Pedro Franceschi, Co-founder and Co-CEO at Brex
Henrique and I constantly have to learn new areas of the business. In the past year, much of that learning has been regarding SaaS go-to-market processes. Still, every year, there’s a new area of the business we need to dig deeper into and understand better to make the right strategic decisions for the business. There’s no silver bullet to this, so we have a number of different avenues for learning.
The first is reading. When there’s an area of the business we want to understand more, we’ll read multiple books by experts in that field. This helps us create an overarching understanding of the topic and learn how other leaders have addressed issues Brex may be facing.
The second is listening, and we make it a priority to talk to other CEOs and subject matter experts. These conversations are especially helpful in thinking about the building blocks of whatever area of the business we’re trying to improve. We may know what the ideal end state looks like, but live conversations about breaking down where to start and how to progress are hugely helpful in moving toward that end state.
A key piece of this learning is involving our leadership team. Sometimes, we’re learning about a new area of the business so that we have the right context to make a key leadership team hire. Other times, we’re just diving deeper into a specific area of the business, and we have a leader in place who is a subject matter expert. As we read up on the subject, our leadership team is often who we’ll go to first with questions. If we want more outside perspectives, they’ll be on those calls to ensure we’re getting as much out of them as possible.
While understanding new areas of the business can be intimidating, it’s ultimately also incredibly rewarding. I am a builder at heart – that means I want to take things apart and figure out how to put them back together, and I am naturally curious about how things work. This has always driven me, and it is this mindset that helps me navigate new areas of the business. There’s nothing better than an “aha” moment when you have a breakthrough, when you look up and realize you get it, you’ve figured XYZ out.
“Just jump in the pool and figure it out”
Jack Altman, Co-founder and Executive Chairman at Lattice
I’ve found that the primary source of learning for founders is experiential learning – especially when it’s an area where you have no previous expertise. Instead of getting a swimming lesson, you just jump in the pool and figure it out. Instead of taking wilderness training classes, you’re just left in a forest – and you have to figure it out.
The bad news about this kind of learning is that it’s really, really hard. I can’t underscore this enough. But the good news is you learn much faster and develop a deeper understanding than people sitting through metaphorical courses. As the cavalry comes in and you build out your team and get a bit more of a product-market fit, you will get to learn from experts in multiple fields. Ultimately, as a company grows, you get to hire people with tons of specialized experience across engineering, marketing, finance, legal, and sales – and I’ve found you can learn so much from them as a founder.
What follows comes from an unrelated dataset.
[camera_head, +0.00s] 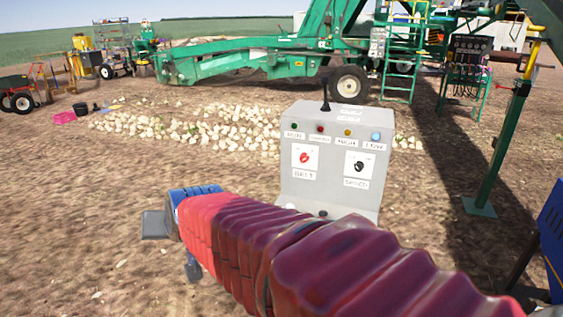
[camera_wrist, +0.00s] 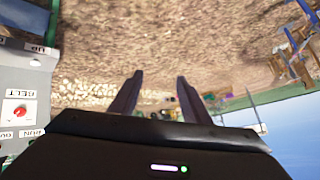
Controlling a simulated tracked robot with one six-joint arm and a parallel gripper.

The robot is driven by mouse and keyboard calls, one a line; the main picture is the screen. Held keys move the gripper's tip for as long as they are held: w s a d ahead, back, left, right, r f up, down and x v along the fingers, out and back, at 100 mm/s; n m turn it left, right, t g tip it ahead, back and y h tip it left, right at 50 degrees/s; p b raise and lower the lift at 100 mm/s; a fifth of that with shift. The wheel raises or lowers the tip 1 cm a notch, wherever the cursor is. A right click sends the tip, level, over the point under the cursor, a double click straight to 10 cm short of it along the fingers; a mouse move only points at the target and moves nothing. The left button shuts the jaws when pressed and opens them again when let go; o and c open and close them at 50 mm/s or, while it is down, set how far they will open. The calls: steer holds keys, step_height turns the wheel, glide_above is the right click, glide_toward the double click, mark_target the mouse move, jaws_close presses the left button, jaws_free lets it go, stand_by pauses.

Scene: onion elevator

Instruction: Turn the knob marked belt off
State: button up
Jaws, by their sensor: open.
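The red belt knob (camera_head: 304,158) sits on a white plate on the left of the grey control box (camera_head: 330,122), above a label reading BELT. In the wrist view, the red knob (camera_wrist: 19,112) is at the far left, with the picture upside down. My gripper (camera_head: 172,247) is left of the box and lower in the head view, apart from it. In the wrist view my gripper (camera_wrist: 159,77) has its two fingers spread, with nothing between them. My arm covers the ground in front of the box's lower part.
A black knob (camera_head: 359,166) sits right of the red one. Several small lamps line the box above, and a black stalk (camera_head: 325,95) stands on top. Onions (camera_head: 210,133) lie behind. A green elevator (camera_head: 250,58) stands farther back. Open soil lies left.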

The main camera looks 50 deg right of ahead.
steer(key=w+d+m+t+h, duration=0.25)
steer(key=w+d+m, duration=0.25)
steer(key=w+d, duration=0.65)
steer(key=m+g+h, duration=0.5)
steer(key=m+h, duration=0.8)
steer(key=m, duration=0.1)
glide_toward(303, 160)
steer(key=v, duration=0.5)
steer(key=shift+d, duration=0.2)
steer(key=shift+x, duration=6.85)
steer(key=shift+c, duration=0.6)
One final note on this: One thing I appreciate about Silicon Valley is how supportive it is to founders. There is so much infrastructure and content out there for founders to learn about building companies from peers and mentors, and this can be enormously helpful, too.
“If I’m figuring out a complicated subject, I might talk to 10 experts”
Immad Akhund, CEO and Co-founder at Mercury
Step one of learning for me is figuring out what I actually need to learn about or what my company’s biggest problems and pain points are. Answering that question comes down mostly to a combination of three things:
What’s going on with the company or the current stage of your business;
Talking to slightly more scaled-up entrepreneurs, either casually or in group settings;
Talking to investors who have experienced bigger companies who can help point out things you might be missing.
Once you know what your biggest problems are, that's when you can say, “Okay, I really need to learn how to do this thing.” At that point, it’s about how you learn to do it. For me, I learn a lot by talking to people. Occasionally, I might learn from books or something like that, but my main course is always to try to talk to a bunch of experts in that field. So, if you’re trying to tackle your company’s finances, for example, I would go out and talk to a bunch of CFOs.
I’ll typically tailor the approach or number of conversations to the subject. For example, if I’m figuring out a complicated subject, I might talk to 10 experts, whereas a simpler subject or something that feels a little more intuitive might just call for two or three conversations. And for something a bit more straightforward and tactical, like implementing OKRs, that’s when I might just look for a good book or blog post to help me learn about the thing quickly. (In that case, when my team and I decided we needed an OKR system to set better goals internally, I found Radical Focus by Christina Wodtke to be a helpful read.)
I think the main trick to learning well as a founder is to treat every resource – conversations, books, blog posts, etc. – as one single data point that will then inform your own strategy or approach. Basically, you shouldn’t think about learning as simply absorbing information and then mimicking what others are doing, but actually understanding how and why they’re doing what they do and then melding that to what makes sense for your company. Think about your stage, industry, size, culture – any factors that make your company unique. That’s when you’ll be most effective.
“I’d bet that Jony Ive at Apple has thought more about how to structure a design team than you have”
David Hsu, Founder and CEO at Retool
First principles thinking gets you pretty far in many areas of business. For example, thinking about your business model, your value proposition, and how you price can all be done from first principles. If you’re trying to decide on a pricing model, you might ask how or why customers derive value from your product and in what cases they’ll derive more or less value (e.g. a number of transactions, a number of users on your platform, etc.). Then, you can try and understand their willingness to pay and figure out how much value you want to capture. Pretty simple.
When thinking through these problems in a first-principles way, understanding the space of all possibilities is often helpful in deciding what is right for you. For example, in the pricing example above, you might study other SaaS companies and understand why, in some cases, the pricing is metered (e.g., based on the # of transactions) vs. seat-based. You can also test yourself by attempting to explain why other companies would make the decisions they’ve made.